§ **EXERCISE INSTRUCTIONS**: Transcribe the stretch of entries below from the line with "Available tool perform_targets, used" through the line with "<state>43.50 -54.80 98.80", exactly and with both ends included; leave out all other lines.

** BEGIN PROVIDED MATERIAL **

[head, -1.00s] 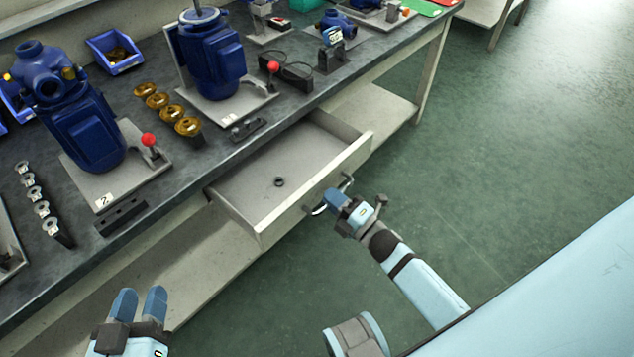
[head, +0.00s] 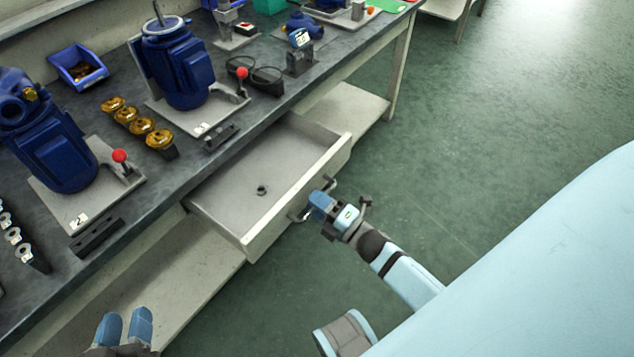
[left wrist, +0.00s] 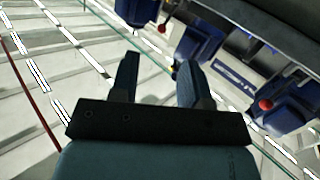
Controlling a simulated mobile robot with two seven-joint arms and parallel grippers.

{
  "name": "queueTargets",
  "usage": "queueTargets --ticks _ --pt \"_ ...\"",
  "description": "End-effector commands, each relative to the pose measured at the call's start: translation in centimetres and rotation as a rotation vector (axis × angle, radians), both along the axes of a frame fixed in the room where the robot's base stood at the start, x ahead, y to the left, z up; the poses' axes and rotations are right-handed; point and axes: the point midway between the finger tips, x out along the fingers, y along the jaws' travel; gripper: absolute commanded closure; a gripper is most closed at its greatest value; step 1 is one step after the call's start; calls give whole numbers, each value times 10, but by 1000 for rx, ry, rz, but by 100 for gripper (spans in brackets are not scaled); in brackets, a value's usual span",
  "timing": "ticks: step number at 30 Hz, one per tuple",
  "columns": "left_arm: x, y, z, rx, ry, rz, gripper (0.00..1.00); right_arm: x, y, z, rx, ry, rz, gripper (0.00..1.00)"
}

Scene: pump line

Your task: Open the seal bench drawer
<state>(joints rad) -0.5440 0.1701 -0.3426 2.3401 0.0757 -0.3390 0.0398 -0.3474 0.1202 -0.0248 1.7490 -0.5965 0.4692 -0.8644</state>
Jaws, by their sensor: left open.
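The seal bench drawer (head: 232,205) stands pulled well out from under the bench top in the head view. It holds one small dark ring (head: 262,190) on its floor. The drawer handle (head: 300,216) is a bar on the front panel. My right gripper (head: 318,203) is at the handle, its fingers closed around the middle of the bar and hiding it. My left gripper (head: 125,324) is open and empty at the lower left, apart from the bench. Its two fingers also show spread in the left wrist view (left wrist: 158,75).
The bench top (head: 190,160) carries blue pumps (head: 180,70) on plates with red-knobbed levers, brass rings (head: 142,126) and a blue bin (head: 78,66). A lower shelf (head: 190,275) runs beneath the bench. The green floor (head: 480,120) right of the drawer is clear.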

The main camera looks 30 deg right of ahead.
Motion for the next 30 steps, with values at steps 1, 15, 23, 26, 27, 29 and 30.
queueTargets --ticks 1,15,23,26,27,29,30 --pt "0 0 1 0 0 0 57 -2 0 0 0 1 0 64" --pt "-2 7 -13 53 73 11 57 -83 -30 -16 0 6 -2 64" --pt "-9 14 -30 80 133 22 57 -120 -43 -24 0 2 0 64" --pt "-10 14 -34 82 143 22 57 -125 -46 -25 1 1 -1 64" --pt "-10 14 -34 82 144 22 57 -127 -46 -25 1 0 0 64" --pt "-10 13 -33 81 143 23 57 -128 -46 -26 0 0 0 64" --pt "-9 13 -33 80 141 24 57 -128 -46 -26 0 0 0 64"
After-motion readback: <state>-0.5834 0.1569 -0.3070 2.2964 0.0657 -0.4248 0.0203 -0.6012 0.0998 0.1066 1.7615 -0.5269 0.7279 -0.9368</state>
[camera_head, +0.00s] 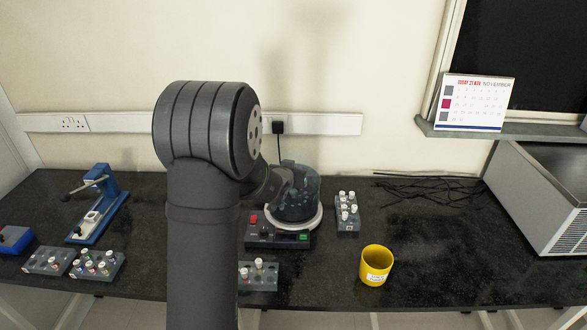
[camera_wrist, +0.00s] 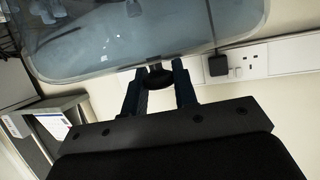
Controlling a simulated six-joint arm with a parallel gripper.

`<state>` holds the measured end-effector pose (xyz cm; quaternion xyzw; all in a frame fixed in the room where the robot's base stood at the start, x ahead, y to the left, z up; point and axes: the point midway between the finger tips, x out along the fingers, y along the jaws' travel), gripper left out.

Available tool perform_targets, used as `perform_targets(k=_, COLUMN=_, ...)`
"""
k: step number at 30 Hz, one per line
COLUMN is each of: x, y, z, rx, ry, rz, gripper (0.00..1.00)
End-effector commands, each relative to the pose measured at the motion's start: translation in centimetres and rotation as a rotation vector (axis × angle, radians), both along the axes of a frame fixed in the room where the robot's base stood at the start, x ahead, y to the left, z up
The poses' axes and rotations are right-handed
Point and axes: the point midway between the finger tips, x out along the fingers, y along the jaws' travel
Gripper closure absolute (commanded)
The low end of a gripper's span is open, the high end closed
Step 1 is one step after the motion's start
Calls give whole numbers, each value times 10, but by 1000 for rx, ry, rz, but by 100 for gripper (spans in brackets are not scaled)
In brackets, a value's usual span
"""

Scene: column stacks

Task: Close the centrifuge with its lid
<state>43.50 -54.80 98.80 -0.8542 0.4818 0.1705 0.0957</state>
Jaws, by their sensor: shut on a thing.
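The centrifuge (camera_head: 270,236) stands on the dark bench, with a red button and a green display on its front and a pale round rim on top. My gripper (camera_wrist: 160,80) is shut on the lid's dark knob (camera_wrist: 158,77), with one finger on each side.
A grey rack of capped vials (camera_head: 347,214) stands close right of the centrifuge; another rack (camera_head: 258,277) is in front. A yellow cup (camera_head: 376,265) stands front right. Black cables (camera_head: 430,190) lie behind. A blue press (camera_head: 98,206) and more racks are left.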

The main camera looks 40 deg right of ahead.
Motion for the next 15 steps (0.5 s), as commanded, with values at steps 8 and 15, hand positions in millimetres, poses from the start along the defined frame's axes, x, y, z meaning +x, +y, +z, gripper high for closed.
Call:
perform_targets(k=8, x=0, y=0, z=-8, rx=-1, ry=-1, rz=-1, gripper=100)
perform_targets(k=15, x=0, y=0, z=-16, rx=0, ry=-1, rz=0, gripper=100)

** END PROVIDED MATERIAL **
** BEGIN PROVIDED MATERIAL **

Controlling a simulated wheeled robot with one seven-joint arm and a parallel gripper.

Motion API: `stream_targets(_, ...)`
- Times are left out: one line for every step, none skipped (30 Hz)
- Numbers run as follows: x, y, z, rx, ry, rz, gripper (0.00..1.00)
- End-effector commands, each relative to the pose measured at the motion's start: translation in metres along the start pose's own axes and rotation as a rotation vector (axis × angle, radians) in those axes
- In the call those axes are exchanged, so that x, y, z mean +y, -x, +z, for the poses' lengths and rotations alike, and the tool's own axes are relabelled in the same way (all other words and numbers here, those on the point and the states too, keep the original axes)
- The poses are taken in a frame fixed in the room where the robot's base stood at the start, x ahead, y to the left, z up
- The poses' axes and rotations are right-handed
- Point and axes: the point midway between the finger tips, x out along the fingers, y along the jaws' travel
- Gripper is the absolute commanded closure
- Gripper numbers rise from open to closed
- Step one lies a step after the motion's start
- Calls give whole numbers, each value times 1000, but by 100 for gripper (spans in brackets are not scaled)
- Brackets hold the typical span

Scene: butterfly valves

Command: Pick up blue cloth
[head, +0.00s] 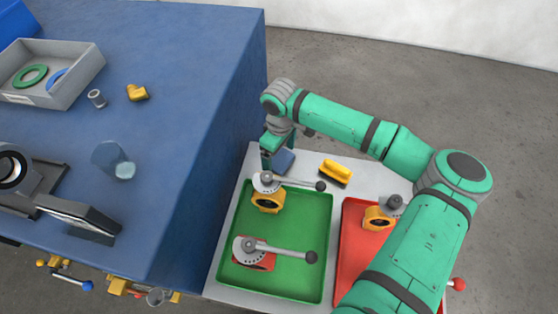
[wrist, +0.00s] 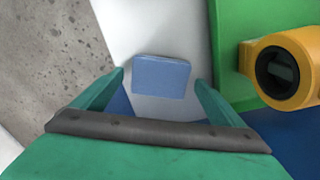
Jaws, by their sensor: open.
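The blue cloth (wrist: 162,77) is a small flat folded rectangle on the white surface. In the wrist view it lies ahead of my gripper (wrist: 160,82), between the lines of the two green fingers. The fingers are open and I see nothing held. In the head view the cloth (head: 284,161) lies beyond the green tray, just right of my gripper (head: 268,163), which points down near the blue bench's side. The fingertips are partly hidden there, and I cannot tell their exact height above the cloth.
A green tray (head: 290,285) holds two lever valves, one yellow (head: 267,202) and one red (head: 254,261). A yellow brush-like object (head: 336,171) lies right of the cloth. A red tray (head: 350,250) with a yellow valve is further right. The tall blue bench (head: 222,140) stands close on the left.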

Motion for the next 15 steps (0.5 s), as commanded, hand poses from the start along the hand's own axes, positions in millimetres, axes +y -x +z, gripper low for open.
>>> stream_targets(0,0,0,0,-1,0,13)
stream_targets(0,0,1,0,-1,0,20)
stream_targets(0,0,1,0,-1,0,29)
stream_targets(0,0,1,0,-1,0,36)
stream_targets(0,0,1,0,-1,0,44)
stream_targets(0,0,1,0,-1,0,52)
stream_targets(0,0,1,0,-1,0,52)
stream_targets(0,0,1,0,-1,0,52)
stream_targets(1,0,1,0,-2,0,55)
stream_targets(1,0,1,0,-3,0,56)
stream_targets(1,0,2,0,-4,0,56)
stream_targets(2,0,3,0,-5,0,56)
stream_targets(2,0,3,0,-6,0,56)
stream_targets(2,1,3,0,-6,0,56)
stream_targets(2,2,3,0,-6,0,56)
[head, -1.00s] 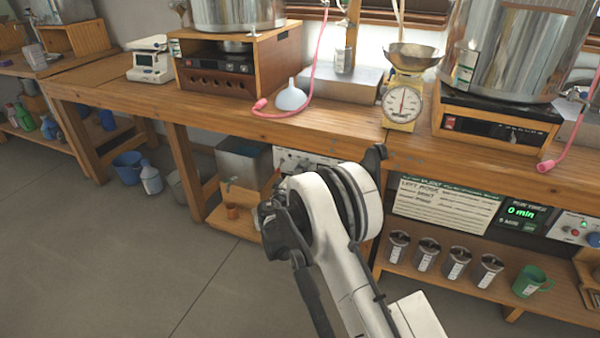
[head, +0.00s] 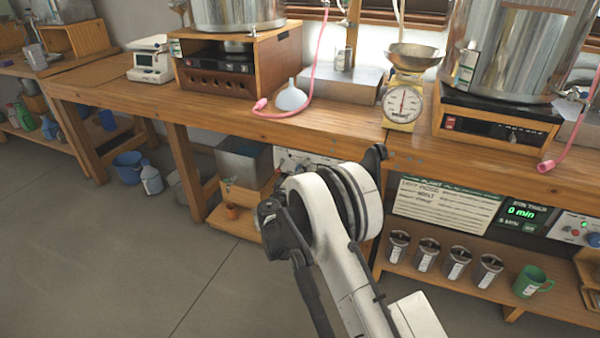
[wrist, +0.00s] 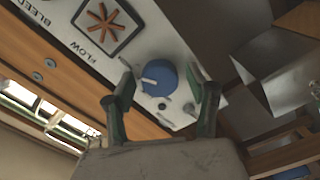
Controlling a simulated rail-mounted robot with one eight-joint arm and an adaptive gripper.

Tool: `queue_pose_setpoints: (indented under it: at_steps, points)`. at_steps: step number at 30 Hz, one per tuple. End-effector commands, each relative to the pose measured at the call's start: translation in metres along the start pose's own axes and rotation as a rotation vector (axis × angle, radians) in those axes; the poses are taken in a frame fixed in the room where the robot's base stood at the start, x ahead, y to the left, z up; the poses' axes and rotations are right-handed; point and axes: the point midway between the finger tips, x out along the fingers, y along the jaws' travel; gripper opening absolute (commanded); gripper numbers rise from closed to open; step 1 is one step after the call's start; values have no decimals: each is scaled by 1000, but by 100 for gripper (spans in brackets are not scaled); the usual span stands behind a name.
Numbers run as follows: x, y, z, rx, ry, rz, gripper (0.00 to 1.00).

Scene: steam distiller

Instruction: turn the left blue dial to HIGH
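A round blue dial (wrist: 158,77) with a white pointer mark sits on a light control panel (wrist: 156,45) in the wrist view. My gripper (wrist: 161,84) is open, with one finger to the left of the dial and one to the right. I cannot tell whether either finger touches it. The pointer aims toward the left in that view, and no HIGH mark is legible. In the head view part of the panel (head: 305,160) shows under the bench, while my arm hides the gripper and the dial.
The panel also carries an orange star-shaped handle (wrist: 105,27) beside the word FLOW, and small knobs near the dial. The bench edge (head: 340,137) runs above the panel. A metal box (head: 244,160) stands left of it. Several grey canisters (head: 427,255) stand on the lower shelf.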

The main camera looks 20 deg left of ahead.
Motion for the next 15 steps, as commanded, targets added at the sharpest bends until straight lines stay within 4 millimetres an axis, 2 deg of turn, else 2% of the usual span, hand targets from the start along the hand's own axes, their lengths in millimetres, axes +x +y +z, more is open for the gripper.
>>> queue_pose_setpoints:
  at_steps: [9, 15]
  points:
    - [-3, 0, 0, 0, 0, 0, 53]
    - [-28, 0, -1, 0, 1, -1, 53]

** END PROVIDED MATERIAL **

§ **OUTPUT**:
Available tool perform_targets, used as `perform_targets(k=_, COLUMN=_, ...)`
"""
k: step number at 30 Hz, one per line
COLUMN is each of: x, y, z, rx, ry, rz, gripper (0.00..1.00)
End-effector commands, each relative to the pose measured at the motion's start: translation in centimetres and rotation as a rotation vector (axis × angle, radians), both along the axes of a frame fixed in the room where the robot's base stood at the start, x ahead, y to the left, z up
The poses' axes and rotations are right-handed
Point and axes: the point midway between the finger tips, x out along the fingers, y along the jaws' travel
Gripper closure absolute (commanded)
The low end of a gripper's span is open, the high end closed
Step 1 is one step after the motion's start
Calls give whole numbers, each value times 10, but by 1000 for rx, ry, rz, but by 100 for gripper (spans in brackets are not scaled)
In brackets, a value's usual span
"""

Scene: column stacks

Task: Close the centrifuge with its lid
<state>43.50 -54.80 98.80 -0.8542 0.4818 0.1705 0.0957</state>

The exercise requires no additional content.